La spedizione procedette senza intoppi fino al 2 luglio 1937, quando l’Electra scomparve misteriosamente mentre cercava di raggiungere l’Isola Howland, una piccola striscia di terra nel Pacifico. “Stiamo volando a 1.000 piedi,” furono alcune delle ultime parole registrate di Amelia, trasmesse via radio. “Non riusciamo a vedere l’isola. Stiamo finendo il carburante“.
Nonostante le ricerche intensive, che coinvolsero la Marina degli Stati Uniti e proseguirono per settimane, di Amelia Earhart e del suo aereo non fu trovata traccia. La sua scomparsa divenne uno dei più grandi misteri dell’aviazione, alimentando speculazioni e teorie di ogni genere. Alcuni ipotizzarono che l’aereo fosse precipitato in mare, altri che fosse atterrato su un’isola deserta, mentre altre teorie suggerirono addirittura che Amelia fosse stata catturata dai giapponesi.

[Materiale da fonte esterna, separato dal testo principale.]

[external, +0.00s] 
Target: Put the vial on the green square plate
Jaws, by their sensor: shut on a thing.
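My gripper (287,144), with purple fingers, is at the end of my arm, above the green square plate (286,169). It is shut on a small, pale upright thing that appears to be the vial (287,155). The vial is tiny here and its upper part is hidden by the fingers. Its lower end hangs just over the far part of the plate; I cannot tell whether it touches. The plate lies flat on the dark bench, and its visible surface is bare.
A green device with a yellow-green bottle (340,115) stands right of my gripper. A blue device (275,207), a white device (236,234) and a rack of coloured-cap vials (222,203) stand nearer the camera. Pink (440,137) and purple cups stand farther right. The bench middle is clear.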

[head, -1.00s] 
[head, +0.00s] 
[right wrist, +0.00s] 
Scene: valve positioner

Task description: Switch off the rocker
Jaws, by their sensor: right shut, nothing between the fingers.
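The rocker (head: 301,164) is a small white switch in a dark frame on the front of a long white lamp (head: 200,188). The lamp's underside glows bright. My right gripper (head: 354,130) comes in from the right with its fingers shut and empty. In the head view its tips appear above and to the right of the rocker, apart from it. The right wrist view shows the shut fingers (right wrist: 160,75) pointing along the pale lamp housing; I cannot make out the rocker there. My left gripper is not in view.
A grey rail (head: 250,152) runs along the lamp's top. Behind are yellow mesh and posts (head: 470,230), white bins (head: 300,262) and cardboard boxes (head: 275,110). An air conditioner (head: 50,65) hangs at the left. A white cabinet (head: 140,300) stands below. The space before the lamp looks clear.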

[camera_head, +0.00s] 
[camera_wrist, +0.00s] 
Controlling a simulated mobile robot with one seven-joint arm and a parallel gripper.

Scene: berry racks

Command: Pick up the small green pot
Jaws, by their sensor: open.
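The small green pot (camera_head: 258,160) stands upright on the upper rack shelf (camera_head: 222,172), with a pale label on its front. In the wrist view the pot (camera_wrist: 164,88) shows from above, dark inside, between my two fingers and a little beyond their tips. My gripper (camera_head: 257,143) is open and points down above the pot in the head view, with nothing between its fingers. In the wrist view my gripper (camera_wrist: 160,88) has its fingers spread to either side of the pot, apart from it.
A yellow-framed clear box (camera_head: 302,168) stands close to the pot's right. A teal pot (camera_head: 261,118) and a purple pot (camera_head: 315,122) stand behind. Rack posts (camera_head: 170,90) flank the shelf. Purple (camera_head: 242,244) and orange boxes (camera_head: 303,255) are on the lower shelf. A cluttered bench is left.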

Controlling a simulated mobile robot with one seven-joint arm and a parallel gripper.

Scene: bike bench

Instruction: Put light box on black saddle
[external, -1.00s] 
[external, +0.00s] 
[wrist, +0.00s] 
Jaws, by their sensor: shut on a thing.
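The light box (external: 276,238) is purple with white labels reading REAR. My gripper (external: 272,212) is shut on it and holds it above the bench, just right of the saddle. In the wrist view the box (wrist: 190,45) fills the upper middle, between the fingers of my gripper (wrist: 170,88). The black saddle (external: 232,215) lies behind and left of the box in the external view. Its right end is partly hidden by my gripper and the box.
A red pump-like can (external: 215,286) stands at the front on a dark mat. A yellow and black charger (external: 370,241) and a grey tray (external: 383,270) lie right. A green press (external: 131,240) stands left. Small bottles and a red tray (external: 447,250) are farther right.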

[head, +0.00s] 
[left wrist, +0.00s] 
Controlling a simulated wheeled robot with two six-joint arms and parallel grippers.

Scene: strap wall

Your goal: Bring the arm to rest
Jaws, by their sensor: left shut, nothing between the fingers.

La più affascinante di queste ipotesi venne esplorata nel romanzo I Was Amelia Earhart di Jane Mendelsohn, pubblicato nel 1996. L’autrice immagina che Amelia e Noonan siano sopravvissuti all’incidente, trovando rifugio su un’isola deserta, dove, liberi dalle convenzioni del mondo civilizzato, avrebbero vissuto una vita primitiva e selvaggia. “Sapevo che non esistevano idilli, soprattutto tra uomini e donne“, Amelia potrebbe aver detto, secondo la narrazione di Mendelsohn, ma il romanzo afferma che in quell’isola, avrebbero trovato una nuova forma di libertà.

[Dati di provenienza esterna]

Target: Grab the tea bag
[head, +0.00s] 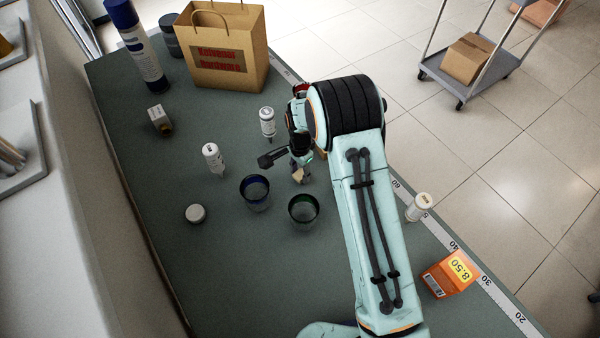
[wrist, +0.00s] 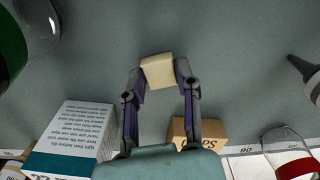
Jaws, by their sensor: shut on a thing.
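My gripper (wrist: 159,80) is shut on a small beige, block-like packet, the tea bag (wrist: 157,70), which sits between both fingertips in the wrist view. In the head view the tea bag (head: 298,175) shows as a small pale patch below my gripper (head: 300,168), just above the green-rimmed glass. Most of the gripper is hidden there by my arm. I cannot tell whether the tea bag touches the counter or is held slightly above it.
A green-rimmed glass (head: 304,211) and a blue-rimmed glass (head: 255,193) stand close by. A paper bag (head: 225,50) is at the back. An orange box (head: 449,274) lies at right. The counter's left front is clear.

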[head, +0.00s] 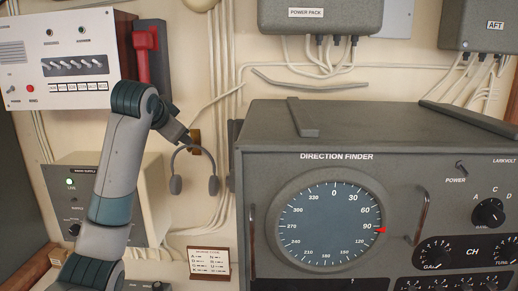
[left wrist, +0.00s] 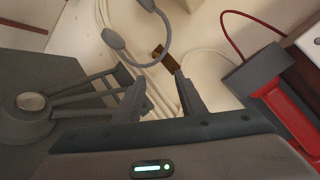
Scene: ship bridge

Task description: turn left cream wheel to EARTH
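No cream wheel and no EARTH marking can be made out in either view. My left gripper (head: 192,142) is in front of the wall, near the hanging grey headset (head: 194,170) and left of the direction finder cabinet (head: 370,122). In the left wrist view, the two fingers of the gripper (left wrist: 159,76) stand apart with nothing between them. The headset (left wrist: 144,52) shows beyond them there. A dark round part with a pale hub (left wrist: 30,102) and bars shows at the left; I cannot tell what it is. My right gripper is not in view.
A red handset (head: 142,58) hangs by a white switch panel (head: 62,60); it is also at the right of the left wrist view (left wrist: 280,115). A grey box (head: 68,190) with a green light stands at left, partly hidden by my arm. Cables run down the wall.

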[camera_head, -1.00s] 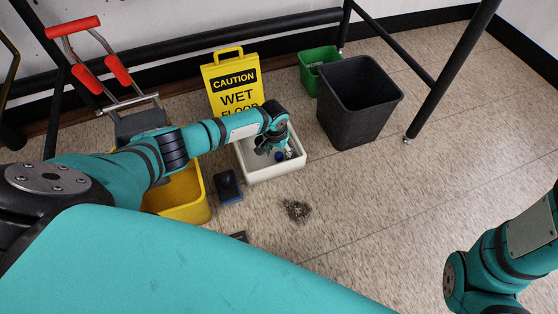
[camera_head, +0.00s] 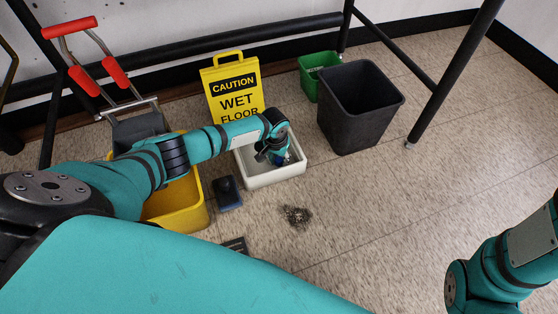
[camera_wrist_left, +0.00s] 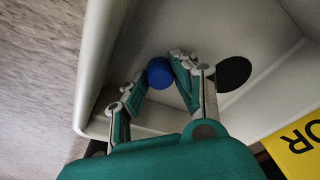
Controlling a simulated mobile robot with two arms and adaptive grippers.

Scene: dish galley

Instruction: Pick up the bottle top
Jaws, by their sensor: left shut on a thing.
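The bottle top is a small blue cap (camera_wrist_left: 159,72) in the left wrist view, held between my left gripper's fingertips (camera_wrist_left: 160,80). It also shows as a small blue patch in the head view (camera_head: 284,159), partly hidden by the fingers. My left gripper (camera_head: 277,157) is shut on it, inside the white tray (camera_head: 275,178). The tray's pale wall also shows in the wrist view (camera_wrist_left: 100,65). I cannot tell whether the cap still touches the tray floor. My right arm is at the lower right of the head view; its gripper is out of the picture.
A yellow caution sign (camera_head: 233,90) stands behind the tray. A dark bin (camera_head: 358,115) and green bin (camera_head: 310,80) are behind right. A yellow bucket (camera_head: 185,213) and dark blue block (camera_head: 227,193) are left. Dark debris (camera_head: 296,216) lies in front. A dark round spot (camera_wrist_left: 233,74) is beside the fingers.

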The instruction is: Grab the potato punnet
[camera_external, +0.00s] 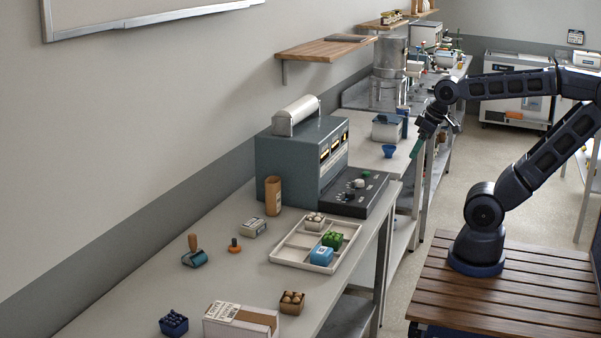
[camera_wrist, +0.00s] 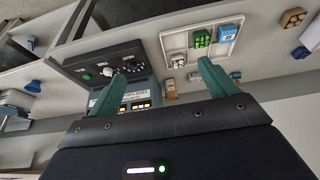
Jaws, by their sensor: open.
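A small brown punnet of tan, round items (camera_external: 292,302), which look like potatoes, sits on the bench near its front edge, beside a cardboard box. It also shows at the upper right of the wrist view (camera_wrist: 293,17). My gripper (camera_external: 416,148) is raised at the far end of the bench, well away from this punnet. In the wrist view my gripper (camera_wrist: 158,85) has its two green fingers spread wide with nothing between them.
A white divided tray (camera_external: 276,256) holds a pale-filled punnet (camera_external: 315,221), a green punnet (camera_external: 332,240) and a blue one (camera_external: 321,256). A grey machine (camera_external: 285,165) stands behind it. The box (camera_external: 240,321) and a dark-berry punnet (camera_external: 173,323) are at the near end.

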La realtà è che il destino di Amelia Earhart rimane avvolto nel mistero. Ma ciò che è certo è che la sua scomparsa contribuì a cementare il suo mito, trasformandola in un’icona di coraggio e determinazione. “Il cielo è aperto a chiunque abbia il coraggio di volare“, diceva, e lei ha dimostrato al mondo che questo coraggio può portarti ovunque, anche oltre l’orizzonte, in un volo senza ritorno che ha lasciato il mondo con una domanda senza risposta e una leggenda immortale.